— OBJECTIVE —
Data follows below. Repeat exactly the lines between the line holding "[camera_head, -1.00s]" and the line holding "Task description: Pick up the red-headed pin", inclusive, and nothing more; drop pictures.

— SUPPLIED RECORDS —
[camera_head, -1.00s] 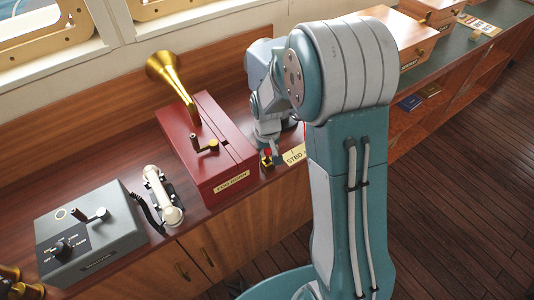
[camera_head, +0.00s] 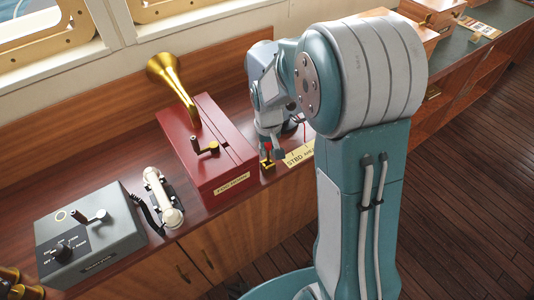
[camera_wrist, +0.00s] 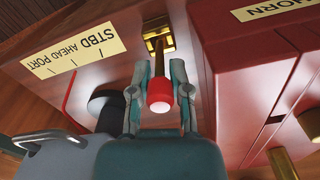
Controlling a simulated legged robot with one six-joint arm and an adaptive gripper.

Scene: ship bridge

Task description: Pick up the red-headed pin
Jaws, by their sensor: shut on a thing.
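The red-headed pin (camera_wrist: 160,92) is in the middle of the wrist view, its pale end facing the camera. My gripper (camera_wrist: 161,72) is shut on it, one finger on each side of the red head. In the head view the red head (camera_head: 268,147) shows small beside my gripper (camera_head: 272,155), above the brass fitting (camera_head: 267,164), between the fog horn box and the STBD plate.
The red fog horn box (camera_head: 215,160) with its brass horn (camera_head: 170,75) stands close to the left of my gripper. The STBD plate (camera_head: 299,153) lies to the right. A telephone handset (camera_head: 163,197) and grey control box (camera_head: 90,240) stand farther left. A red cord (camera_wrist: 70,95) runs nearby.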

...

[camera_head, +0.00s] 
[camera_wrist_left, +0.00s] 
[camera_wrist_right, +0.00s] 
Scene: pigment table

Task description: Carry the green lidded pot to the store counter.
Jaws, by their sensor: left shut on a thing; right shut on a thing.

— THE OUTPUT —
[camera_head, -1.00s] 
[camera_head, +0.00s] 
[camera_wrist, +0.00s] 
Controlling a simulated legged robot with one six-joint arm and an adaptive gripper.

Scene: ship bridge

Task description: Pick up the red-headed pin

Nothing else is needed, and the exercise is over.